**AIM OF THE TASK:** A verbatim copy is needed of the lines from the one containing "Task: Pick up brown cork" down to the one containing "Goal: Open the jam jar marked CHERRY", inclusive. Print it with no pictures.

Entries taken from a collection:

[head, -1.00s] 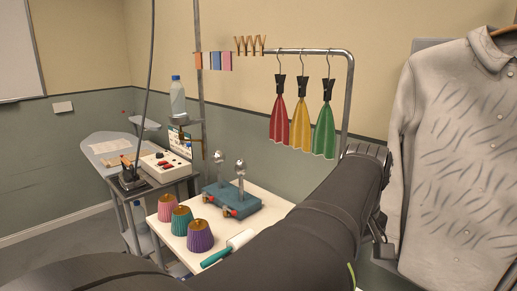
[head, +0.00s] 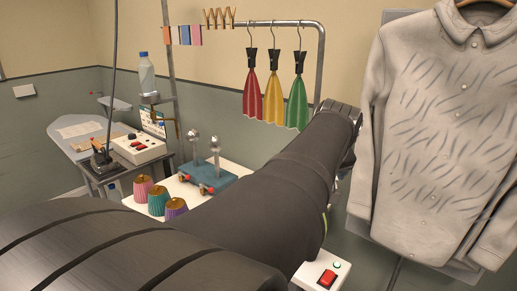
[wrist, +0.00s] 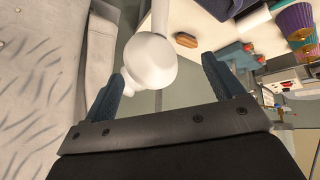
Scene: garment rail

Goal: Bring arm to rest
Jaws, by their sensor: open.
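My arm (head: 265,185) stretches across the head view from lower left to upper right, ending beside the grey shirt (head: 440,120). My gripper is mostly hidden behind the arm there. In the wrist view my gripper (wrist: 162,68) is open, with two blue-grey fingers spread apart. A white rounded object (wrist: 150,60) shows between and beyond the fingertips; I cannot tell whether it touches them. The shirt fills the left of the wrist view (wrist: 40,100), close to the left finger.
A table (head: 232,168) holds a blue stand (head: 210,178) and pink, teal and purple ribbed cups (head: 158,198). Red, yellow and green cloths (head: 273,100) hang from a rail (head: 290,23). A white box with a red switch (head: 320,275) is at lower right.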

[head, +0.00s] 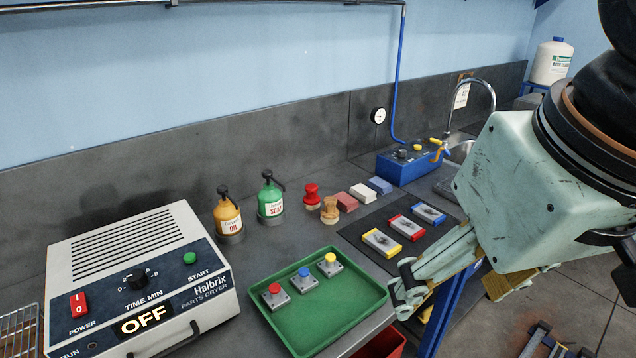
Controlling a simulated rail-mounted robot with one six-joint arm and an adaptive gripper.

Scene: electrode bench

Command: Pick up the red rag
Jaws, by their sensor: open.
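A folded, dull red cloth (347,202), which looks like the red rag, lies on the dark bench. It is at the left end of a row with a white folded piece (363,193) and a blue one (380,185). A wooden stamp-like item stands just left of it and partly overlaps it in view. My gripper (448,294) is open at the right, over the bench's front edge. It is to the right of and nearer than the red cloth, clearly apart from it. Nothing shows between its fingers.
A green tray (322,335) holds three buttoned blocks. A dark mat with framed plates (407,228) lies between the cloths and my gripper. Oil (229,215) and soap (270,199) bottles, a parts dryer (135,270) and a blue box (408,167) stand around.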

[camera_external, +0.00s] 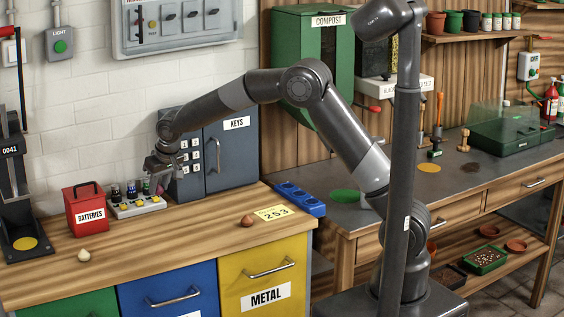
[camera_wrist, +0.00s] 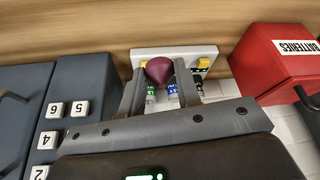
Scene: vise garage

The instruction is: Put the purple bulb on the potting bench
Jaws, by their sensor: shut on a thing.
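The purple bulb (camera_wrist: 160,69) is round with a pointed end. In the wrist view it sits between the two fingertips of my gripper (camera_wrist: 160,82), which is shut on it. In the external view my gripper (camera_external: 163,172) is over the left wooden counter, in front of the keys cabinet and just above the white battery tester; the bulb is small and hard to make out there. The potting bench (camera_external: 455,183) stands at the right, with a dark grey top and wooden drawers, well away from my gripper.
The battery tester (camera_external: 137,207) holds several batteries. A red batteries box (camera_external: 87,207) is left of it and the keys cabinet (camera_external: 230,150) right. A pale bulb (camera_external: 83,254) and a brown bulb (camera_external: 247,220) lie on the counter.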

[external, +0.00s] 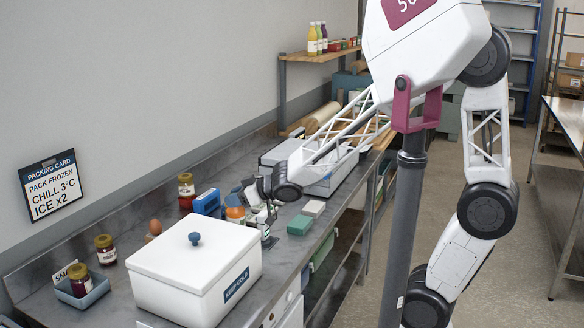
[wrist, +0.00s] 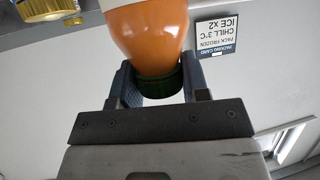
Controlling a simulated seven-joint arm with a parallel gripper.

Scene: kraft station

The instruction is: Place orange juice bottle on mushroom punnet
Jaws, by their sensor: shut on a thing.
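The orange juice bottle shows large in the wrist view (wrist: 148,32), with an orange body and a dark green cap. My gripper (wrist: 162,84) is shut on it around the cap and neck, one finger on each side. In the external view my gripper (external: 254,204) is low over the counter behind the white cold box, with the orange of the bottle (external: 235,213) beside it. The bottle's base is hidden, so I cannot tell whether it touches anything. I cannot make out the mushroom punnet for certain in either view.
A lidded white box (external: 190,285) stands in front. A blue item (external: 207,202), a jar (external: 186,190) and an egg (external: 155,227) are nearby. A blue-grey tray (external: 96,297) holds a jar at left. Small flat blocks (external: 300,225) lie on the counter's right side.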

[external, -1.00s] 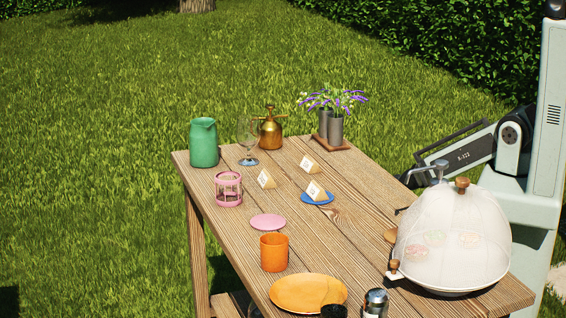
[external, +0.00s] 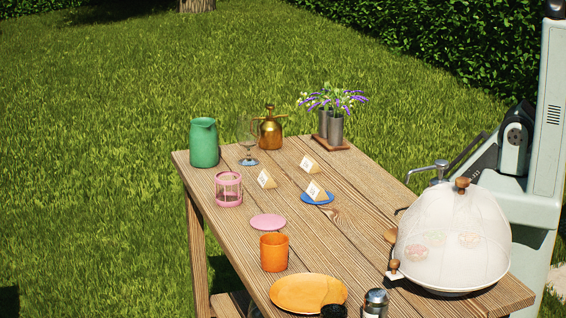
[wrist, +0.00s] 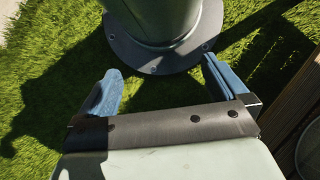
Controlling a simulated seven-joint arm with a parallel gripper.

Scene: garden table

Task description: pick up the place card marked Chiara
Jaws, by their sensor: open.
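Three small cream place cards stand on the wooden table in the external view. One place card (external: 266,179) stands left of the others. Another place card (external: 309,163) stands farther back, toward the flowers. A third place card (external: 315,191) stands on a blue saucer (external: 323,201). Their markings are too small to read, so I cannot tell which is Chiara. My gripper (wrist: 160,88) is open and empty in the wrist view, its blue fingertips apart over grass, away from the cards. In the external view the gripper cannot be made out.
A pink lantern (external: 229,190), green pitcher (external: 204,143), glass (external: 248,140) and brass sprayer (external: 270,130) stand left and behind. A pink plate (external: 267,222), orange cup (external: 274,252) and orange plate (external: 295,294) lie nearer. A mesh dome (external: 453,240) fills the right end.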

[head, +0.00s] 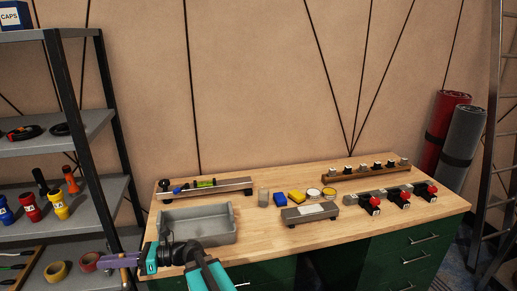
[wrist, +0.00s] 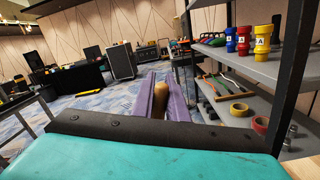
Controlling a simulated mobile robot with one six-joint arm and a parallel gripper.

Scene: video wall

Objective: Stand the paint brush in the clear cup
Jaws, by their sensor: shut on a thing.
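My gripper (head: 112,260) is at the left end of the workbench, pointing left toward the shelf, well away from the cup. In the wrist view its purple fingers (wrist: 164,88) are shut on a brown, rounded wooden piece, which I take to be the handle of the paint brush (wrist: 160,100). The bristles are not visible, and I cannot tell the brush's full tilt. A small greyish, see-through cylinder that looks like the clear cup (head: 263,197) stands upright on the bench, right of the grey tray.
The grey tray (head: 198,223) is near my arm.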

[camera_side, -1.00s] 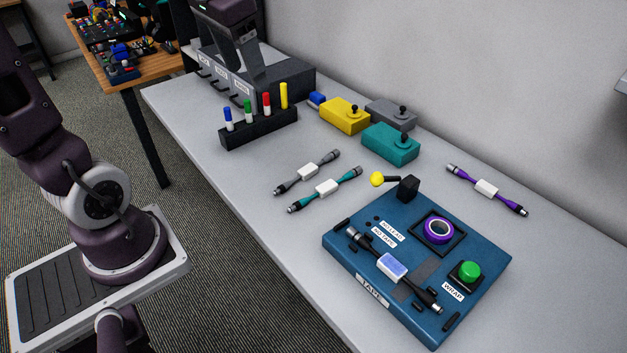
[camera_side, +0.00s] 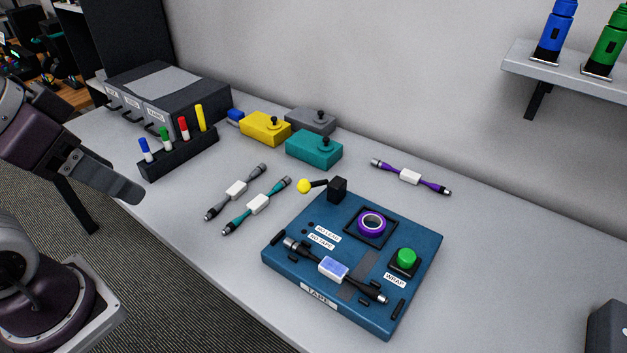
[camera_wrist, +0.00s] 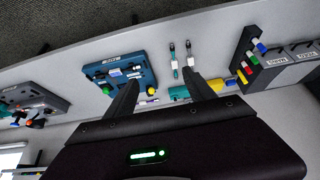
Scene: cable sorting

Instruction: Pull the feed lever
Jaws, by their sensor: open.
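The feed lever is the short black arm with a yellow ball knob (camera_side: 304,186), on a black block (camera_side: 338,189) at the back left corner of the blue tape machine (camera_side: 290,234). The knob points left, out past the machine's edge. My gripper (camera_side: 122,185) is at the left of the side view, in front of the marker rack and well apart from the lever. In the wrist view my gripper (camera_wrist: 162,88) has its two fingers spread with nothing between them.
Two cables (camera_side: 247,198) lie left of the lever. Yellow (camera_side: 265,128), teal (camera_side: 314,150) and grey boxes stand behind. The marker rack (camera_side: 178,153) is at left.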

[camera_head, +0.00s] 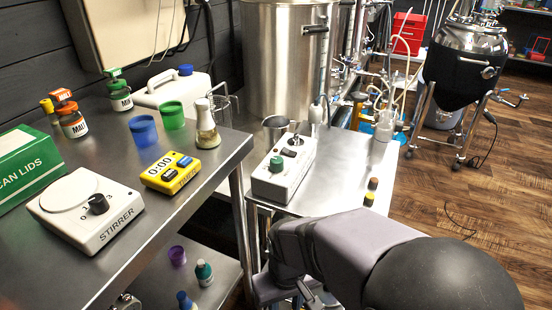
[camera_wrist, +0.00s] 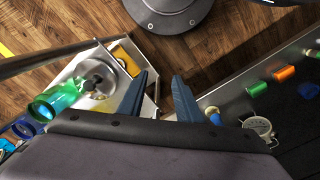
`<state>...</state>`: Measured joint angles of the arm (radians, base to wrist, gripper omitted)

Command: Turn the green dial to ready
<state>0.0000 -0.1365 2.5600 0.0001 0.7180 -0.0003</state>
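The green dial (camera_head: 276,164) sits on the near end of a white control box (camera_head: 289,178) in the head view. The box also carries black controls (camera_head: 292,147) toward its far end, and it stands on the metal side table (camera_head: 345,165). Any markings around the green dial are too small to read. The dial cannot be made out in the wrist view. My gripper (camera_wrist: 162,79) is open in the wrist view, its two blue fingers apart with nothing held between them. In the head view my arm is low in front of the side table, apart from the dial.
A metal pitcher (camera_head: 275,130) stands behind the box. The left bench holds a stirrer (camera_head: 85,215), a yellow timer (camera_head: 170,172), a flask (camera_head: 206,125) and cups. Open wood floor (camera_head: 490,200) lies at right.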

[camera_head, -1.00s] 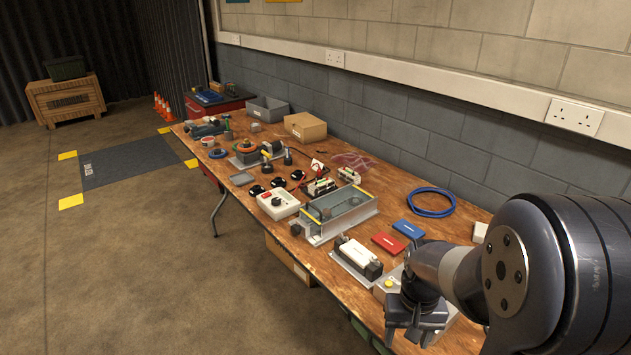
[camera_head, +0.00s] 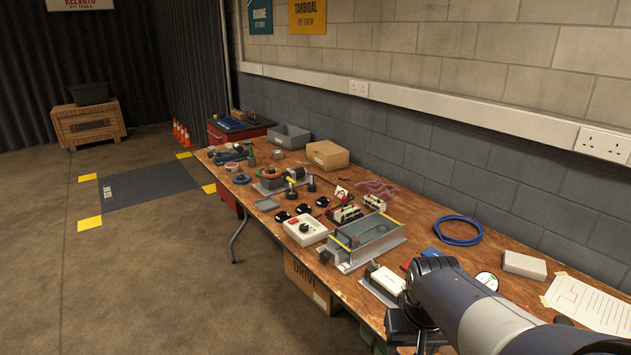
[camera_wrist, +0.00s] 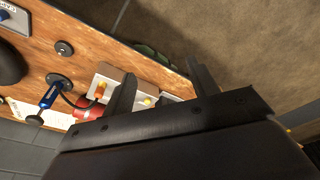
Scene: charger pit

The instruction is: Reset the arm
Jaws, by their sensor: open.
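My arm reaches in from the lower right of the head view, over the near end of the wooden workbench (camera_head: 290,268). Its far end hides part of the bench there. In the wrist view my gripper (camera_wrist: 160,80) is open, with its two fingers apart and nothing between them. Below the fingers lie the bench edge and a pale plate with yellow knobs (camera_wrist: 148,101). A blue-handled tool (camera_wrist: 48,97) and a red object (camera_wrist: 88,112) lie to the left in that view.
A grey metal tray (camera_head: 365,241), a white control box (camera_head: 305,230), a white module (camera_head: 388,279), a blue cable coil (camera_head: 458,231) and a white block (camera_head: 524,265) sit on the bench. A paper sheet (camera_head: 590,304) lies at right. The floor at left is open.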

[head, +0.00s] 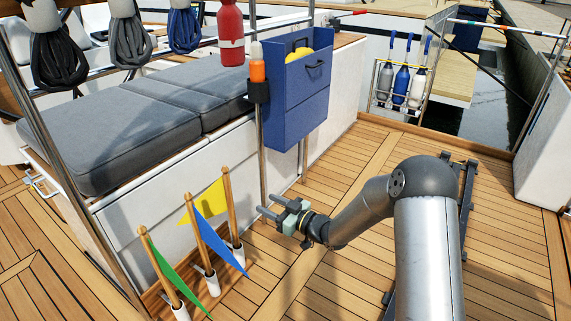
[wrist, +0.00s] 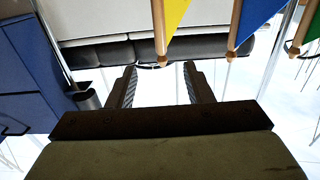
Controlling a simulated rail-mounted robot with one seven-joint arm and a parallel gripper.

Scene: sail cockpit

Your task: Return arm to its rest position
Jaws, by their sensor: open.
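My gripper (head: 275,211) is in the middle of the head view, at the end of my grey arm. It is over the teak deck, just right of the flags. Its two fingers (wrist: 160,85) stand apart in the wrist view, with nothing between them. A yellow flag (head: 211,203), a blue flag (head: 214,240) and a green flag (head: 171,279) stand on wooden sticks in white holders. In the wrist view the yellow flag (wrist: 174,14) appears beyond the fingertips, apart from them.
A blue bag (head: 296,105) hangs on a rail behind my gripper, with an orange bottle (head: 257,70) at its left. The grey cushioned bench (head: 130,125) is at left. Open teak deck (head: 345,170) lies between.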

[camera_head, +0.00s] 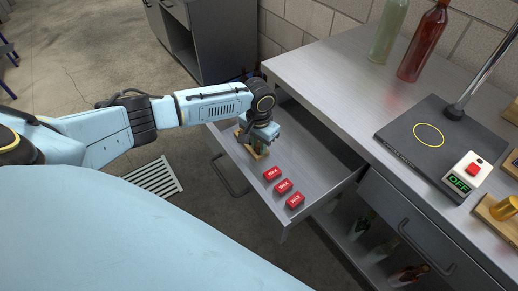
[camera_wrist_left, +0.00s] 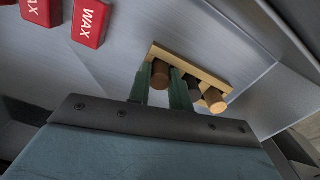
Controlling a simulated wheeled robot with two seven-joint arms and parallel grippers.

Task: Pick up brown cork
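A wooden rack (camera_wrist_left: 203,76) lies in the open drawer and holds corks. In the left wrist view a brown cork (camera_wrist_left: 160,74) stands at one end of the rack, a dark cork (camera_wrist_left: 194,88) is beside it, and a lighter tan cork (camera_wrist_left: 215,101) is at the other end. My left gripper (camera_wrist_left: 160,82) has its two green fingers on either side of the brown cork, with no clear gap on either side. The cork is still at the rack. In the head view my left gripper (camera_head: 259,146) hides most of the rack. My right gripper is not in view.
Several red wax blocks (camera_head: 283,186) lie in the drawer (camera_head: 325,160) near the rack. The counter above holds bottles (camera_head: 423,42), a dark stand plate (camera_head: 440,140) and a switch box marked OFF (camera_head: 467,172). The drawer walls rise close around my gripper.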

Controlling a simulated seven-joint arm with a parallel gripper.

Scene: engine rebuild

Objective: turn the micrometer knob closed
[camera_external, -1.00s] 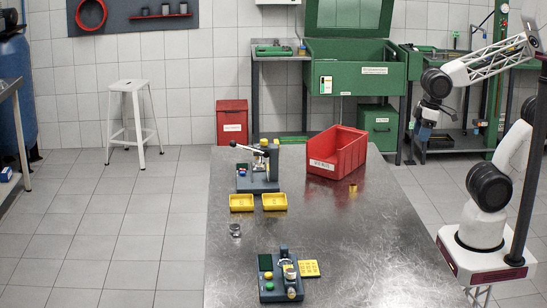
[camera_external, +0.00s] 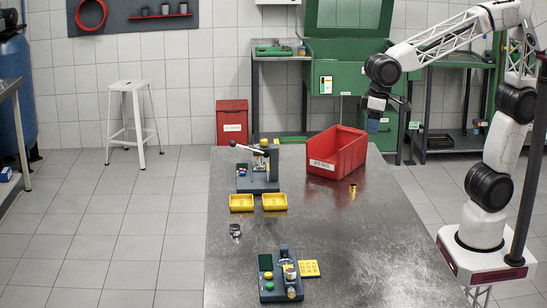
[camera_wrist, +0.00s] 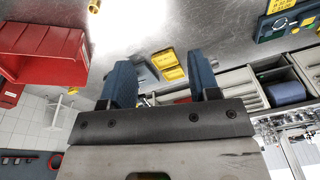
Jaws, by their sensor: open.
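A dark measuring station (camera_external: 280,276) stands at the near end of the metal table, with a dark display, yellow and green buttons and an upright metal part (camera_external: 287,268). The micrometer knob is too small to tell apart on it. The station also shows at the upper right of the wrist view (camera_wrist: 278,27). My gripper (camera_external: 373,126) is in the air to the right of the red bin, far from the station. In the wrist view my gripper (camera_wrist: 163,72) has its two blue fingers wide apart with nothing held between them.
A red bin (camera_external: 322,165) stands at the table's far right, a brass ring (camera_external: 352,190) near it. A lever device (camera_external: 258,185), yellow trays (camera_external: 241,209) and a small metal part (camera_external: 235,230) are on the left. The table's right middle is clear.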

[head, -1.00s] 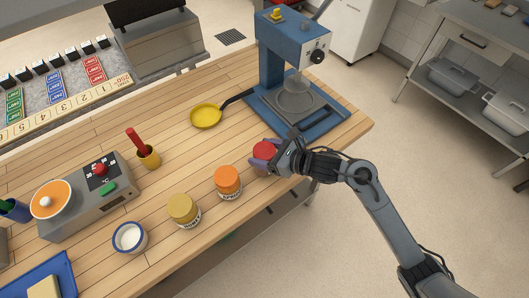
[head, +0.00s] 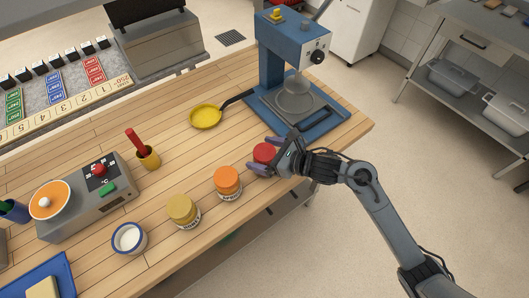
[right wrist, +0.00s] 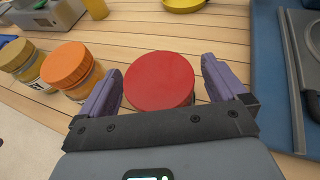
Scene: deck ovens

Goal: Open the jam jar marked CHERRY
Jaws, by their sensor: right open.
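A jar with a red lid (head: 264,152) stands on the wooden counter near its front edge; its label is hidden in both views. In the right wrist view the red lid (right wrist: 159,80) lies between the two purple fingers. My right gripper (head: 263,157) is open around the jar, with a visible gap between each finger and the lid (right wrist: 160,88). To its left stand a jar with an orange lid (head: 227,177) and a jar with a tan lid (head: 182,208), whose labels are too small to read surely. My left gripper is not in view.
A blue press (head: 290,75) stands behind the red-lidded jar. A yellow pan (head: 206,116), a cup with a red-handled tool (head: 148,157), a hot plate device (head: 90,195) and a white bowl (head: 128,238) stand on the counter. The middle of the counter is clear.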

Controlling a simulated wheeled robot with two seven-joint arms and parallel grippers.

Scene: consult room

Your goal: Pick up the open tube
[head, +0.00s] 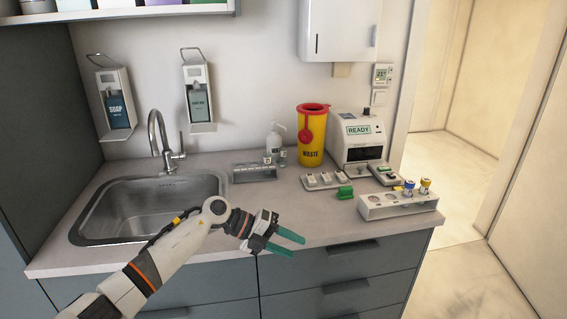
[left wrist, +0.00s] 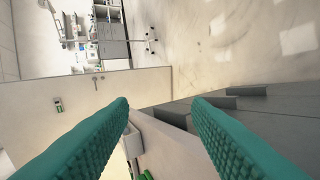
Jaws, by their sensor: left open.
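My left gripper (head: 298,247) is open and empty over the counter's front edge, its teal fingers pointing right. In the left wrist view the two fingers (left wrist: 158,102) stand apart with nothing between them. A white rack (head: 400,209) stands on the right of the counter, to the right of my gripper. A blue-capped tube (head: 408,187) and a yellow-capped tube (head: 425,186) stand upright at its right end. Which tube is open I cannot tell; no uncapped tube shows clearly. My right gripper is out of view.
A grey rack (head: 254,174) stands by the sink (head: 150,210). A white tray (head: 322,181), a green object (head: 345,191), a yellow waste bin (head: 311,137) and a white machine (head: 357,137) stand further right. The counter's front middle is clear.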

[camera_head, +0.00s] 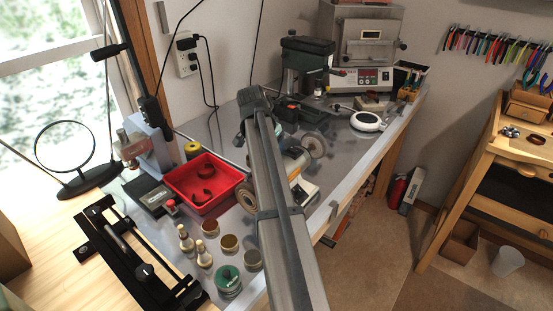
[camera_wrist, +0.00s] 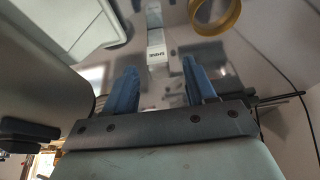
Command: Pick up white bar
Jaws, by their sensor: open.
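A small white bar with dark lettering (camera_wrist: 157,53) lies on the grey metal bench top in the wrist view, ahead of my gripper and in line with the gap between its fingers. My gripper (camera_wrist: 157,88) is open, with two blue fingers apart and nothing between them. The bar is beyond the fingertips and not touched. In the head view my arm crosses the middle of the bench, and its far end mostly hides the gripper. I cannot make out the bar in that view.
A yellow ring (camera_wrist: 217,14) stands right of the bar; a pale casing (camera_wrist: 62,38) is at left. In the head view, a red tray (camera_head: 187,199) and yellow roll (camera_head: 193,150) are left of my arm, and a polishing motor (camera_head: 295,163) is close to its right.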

**FULL RESPONSE:**
Task: Pick up brown cork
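A wooden rack (camera_wrist_left: 203,76) lies in the open drawer and holds corks. In the left wrist view a brown cork (camera_wrist_left: 160,74) stands at one end of the rack, a dark cork (camera_wrist_left: 194,88) is beside it, and a lighter tan cork (camera_wrist_left: 215,101) is at the other end. My left gripper (camera_wrist_left: 160,82) has its two green fingers on either side of the brown cork, with no clear gap on either side. The cork is still at the rack. In the head view my left gripper (camera_head: 259,146) hides most of the rack. My right gripper is not in view.
Several red wax blocks (camera_head: 283,186) lie in the drawer (camera_head: 325,160) near the rack. The counter above holds bottles (camera_head: 423,42), a dark stand plate (camera_head: 440,140) and a switch box marked OFF (camera_head: 467,172). The drawer walls rise close around my gripper.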

Controlling a simulated seven-joint arm with a parallel gripper.

Scene: engine rebuild

Objective: turn the micrometer knob closed
[camera_external, -1.00s] 
[camera_external, +0.00s] 
[camera_wrist, +0.00s] 
Jaws, by their sensor: open.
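A dark measuring station (camera_external: 280,276) stands at the near end of the metal table, with a dark display, yellow and green buttons and an upright metal part (camera_external: 287,268). The micrometer knob is too small to tell apart on it. The station also shows at the upper right of the wrist view (camera_wrist: 278,27). My gripper (camera_external: 373,126) is in the air to the right of the red bin, far from the station. In the wrist view my gripper (camera_wrist: 163,72) has its two blue fingers wide apart with nothing held between them.
A red bin (camera_external: 322,165) stands at the table's far right, a brass ring (camera_external: 352,190) near it. A lever device (camera_external: 258,185), yellow trays (camera_external: 241,209) and a small metal part (camera_external: 235,230) are on the left. The table's right middle is clear.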

[head, -1.00s] 
[head, +0.00s] 
[right wrist, +0.00s] 
Scene: deck ovens

Goal: Open the jam jar marked CHERRY

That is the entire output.